Exercise task >> Within the material below, locate the line with "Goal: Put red" and the line with "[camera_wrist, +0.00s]", then return those two lines and all lines between them, exactly as written.

--- Begin Material for this task ---

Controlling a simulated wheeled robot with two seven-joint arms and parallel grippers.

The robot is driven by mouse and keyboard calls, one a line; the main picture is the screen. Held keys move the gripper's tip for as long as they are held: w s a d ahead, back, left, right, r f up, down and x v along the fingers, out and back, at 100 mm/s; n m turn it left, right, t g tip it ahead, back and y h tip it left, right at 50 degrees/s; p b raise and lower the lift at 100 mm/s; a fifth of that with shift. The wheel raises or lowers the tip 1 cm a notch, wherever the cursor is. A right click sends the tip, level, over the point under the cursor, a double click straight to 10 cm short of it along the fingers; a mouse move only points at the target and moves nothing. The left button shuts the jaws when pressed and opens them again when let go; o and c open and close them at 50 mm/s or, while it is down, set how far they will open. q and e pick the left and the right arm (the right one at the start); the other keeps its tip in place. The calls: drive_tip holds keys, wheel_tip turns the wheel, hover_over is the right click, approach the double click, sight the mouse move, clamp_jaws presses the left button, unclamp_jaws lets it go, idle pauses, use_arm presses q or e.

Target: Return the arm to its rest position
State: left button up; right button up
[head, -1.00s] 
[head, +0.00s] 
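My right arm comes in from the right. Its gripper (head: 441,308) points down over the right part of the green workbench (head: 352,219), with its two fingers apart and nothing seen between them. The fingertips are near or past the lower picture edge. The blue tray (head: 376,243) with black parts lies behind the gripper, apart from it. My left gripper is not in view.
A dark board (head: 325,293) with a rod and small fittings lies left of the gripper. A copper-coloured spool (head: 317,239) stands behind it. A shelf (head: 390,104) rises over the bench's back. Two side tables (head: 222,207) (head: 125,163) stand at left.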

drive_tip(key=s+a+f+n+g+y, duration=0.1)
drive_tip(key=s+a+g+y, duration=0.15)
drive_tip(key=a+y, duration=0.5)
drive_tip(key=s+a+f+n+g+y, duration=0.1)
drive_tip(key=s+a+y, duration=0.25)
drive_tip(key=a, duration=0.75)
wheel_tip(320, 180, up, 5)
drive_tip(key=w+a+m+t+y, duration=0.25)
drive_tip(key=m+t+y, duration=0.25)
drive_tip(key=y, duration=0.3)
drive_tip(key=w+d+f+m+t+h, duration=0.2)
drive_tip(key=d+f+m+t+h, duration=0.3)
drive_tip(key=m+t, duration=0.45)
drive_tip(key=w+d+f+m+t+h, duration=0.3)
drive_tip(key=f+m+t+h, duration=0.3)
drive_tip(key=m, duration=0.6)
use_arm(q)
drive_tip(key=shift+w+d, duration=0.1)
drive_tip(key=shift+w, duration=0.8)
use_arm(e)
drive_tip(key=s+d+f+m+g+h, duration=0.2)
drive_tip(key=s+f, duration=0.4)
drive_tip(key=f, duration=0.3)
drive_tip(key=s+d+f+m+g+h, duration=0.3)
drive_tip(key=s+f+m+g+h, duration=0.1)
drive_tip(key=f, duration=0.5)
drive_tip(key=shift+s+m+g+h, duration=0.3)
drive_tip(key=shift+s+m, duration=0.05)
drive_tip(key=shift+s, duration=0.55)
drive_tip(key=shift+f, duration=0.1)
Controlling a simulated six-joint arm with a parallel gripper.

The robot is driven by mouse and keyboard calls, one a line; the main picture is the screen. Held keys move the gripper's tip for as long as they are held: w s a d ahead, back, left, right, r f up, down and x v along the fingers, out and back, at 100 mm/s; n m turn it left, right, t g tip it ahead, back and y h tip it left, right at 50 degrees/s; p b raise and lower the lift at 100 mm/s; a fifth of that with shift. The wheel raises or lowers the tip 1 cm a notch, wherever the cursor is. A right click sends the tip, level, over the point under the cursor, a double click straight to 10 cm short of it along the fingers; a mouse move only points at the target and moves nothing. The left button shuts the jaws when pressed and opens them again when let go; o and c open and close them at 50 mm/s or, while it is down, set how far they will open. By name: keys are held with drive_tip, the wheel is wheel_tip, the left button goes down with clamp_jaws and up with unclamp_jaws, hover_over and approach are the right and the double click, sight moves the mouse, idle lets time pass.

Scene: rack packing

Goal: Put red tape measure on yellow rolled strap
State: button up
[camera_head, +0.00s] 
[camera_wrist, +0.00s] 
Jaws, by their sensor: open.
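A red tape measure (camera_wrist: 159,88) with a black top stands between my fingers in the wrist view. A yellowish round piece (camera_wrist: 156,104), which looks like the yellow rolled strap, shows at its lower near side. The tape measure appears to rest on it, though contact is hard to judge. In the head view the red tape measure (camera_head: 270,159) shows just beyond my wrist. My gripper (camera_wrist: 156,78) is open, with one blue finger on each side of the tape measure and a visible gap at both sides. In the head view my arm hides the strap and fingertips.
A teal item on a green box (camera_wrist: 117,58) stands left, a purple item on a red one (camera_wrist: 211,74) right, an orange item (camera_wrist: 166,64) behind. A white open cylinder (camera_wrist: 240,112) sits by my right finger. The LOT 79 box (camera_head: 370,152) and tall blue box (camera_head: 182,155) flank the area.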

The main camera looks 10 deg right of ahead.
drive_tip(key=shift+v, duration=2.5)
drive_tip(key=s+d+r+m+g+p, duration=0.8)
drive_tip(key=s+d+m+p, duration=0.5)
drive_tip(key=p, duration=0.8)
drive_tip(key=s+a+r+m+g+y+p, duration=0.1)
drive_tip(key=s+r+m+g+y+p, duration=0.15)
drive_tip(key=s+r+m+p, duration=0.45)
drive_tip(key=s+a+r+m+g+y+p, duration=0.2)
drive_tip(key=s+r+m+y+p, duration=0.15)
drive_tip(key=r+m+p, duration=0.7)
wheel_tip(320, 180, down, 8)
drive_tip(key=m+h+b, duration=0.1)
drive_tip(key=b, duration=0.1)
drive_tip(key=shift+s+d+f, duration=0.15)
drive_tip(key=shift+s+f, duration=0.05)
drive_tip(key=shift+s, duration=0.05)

--- End Material for this task ---

Exercise output >>
Goal: Put red tape measure on yellow rolled strap
State: button up
[camera_head, +0.00s] 
[camera_wrist, +0.00s] 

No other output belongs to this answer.